Starcia kibiców przed finałem LE. "Zwierzęta" z Niemiec [WIDEO]

Sytuacja przed finałem Ligi Europy pomiędzy Eintrachtem Frankfurt a Rangers FC staje się coraz bardziej napięta. W nocy z wtorku na środę kibice obu tarli ię ze sobą na ulicach Sewilli.

Eintracht Frankfurt i Rangers FC będą ze sobą rywalizować w europejskich pucharach po raz trzeci w historii. Wcześniej oba kluby spotkały się w półfinale Pucharu Europy w sezonie 1959/1960, gdzie w obu meczach górą był Eintracht (6:1 oraz 6:3). Teraz stawką jest zwycięstwo w Lidze Europy i awans do kolejnej edycji Ligi Mistrzów. Zespół prowadzony przez Olivera Glasnera wyeliminował West Ham United (2:1 i 1:0), a Rangersi pokonali RB Lipsk (0:1 i 3:1). Atmosfera pomiędzy klubami jest napięta.

Zobacz wideo Lech Poznań może stracić kluczowych piłkarzy przed LM. "Po takim sezonie stali się atrakcyjni"

Starcia między kibicami przed finałem Ligi Europy. "Niemcy to zwierzęta"

W nocy z wtorku na środę doszło do zamieszek pomiędzy kibicami Eintrachtu Frankfurt a Rangers FC na ulicach Sewilli. Do Andaluzji przyleciało około 150 tysięcy kibiców obu drużyn, a najbardziej zagorzali fani drużyny z Frankfurtu postanowili zaatakować Szkotów. Na jednym z nagrań kibice Eintrachtu rzucali różnymi przedmiotami w stronę fanów Rangersów, a jeden z nich doznał urazu głowy. Rzecznik policji w Sewilli poinformował, że pięciu kibiców Eintrachtu Frankfurt zostało przeniesionych do aresztu za naruszenie ciszy nocnej i porządku publicznego.

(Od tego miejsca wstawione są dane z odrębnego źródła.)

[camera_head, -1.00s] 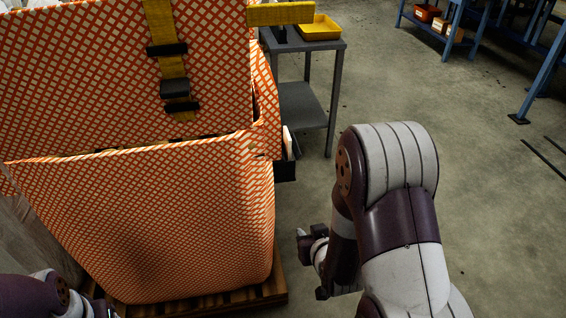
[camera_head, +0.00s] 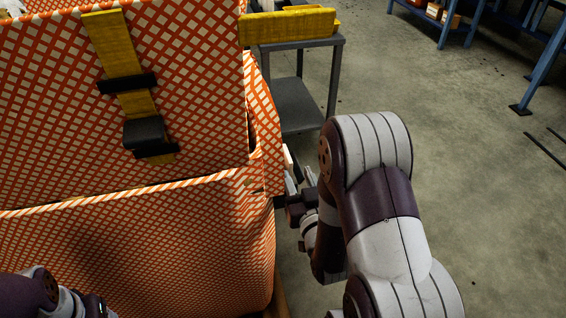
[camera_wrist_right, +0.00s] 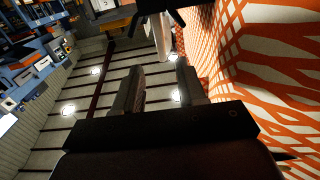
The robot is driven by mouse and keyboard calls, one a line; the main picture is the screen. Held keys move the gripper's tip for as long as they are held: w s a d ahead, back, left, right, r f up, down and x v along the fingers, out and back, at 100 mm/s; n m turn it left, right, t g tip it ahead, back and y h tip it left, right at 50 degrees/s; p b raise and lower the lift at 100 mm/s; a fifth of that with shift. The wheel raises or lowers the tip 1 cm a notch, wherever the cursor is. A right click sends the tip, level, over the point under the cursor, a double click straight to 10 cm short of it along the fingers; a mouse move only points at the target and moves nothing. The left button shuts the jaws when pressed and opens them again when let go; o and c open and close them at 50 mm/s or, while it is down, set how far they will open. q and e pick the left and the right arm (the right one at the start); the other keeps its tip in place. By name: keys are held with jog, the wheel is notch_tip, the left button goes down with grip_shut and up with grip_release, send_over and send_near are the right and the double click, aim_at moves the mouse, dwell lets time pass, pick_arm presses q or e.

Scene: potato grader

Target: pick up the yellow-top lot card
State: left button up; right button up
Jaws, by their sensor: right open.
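A white card-like piece (camera_head: 288,158) stands at the right side of the orange-and-cream bin, partly hidden by the bin and my right gripper. White sheets (camera_wrist_right: 160,36) also show in the right wrist view, just beyond the fingertips and below a black holder (camera_wrist_right: 150,6). I cannot make out a yellow top on them. My right gripper (camera_head: 291,192) is close beside the bin's side, just below the white piece. In the wrist view its two fingers (camera_wrist_right: 160,80) are apart with nothing between them. Part of my left arm shows at the lower left; its gripper does not show.
The large patterned bin (camera_head: 130,240) fills the left, with a yellow strap (camera_head: 130,62) and black buckles. A yellow bar (camera_head: 287,27) juts right above a grey cart (camera_head: 292,104). Blue racks (camera_head: 538,75) stand at the upper right.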

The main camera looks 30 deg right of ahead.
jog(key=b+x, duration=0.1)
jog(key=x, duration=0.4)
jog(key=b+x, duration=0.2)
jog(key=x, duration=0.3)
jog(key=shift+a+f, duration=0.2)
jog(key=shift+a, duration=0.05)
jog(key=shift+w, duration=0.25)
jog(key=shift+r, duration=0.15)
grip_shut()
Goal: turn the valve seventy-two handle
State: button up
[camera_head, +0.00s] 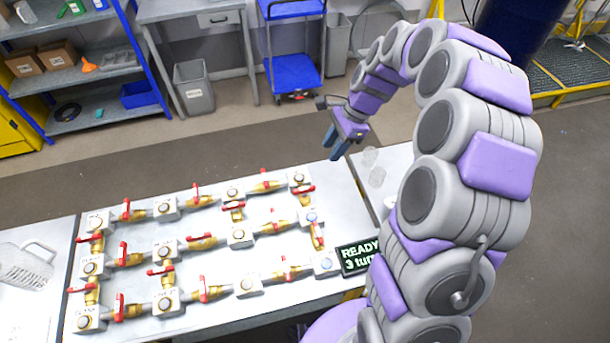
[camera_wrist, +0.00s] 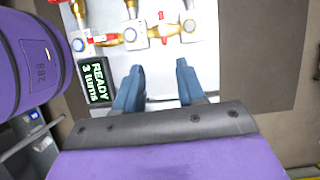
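Several brass valves with red handles, such as one handle (camera_head: 124,254), are joined by pipes in a grid on a pale bench (camera_head: 209,270). The labels are too small to read, so I cannot tell which handle is seventy-two. One red handle (camera_wrist: 158,42) also shows in the wrist view, beyond the fingers. My gripper (camera_head: 337,150) is above the bench's far right side, beyond the valve grid. In the wrist view my gripper (camera_wrist: 158,75) has its two blue fingers spread apart with nothing between them.
A black display (camera_head: 358,257) reading "READY" and "3 turns" stands at the grid's right front corner, beside my arm. A clear jug (camera_head: 27,265) stands at the left. Shelves and a blue cart (camera_head: 293,73) are behind.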

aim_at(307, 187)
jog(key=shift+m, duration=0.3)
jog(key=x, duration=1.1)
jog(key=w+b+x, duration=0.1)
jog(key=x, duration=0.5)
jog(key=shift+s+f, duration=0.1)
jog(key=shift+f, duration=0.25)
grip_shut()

Właściciel jednej z hiszpańskich restauracji wprost określił Niemców "zwierzętami". - Ta fala kibiców pojawiła się znikąd około północy i zaczęła atakować wszystko, co jej stało na drodze. Atakowali ludzi kopniakami i różnymi ciosami, i ruszali dalej. Kibice Rangersów byli w mojej restauracji cały dzień i dobrze się bawili. Poza tym dobrze się zachowywali, nie mogę się ich nachwalić - czytamy. Ostatecznie sytuacja w mieście w nocy została opanowana. Na kilka godzin przed meczem kibice obrzucali się krzesełkami na ulicach Sewilli i atmosfera jest bardzo napięta.

Hiszpańska policja nie ma wątpliwości, że środowy finał Ligi Europy będzie największym wyzwaniem, z którym muszą się zmierzyć. Aby w Sewilli było spokojnie, służby zmobilizowały ponad pięć tysięcy policjantów i ochroniarzy. Aby rozdzielić kibiców obu drużyn, którzy nie mają biletów na mecz, władze postanowiły zorganizować dwie strefy. Fani Eintrachtu Frankfurt mają oglądać spotkanie w pobliżu Estadio Ramon Sanchez Pizjuan, natomiast kibice z Glasgow mają oglądać mecz na telebimie przy Estadio La Cartuja, oddalonym o około siedem kilometrów od miejsca rozgrywania finału.

Finał Ligi Europy pomiędzy Eintrachtem Frankfurt a Rangers FC odbędzie się w środę 18 maja o godzinie 21:00, a transmisja będzie dostępna do obejrzenia wyłącznie w serwisie streamingowym Viaplay.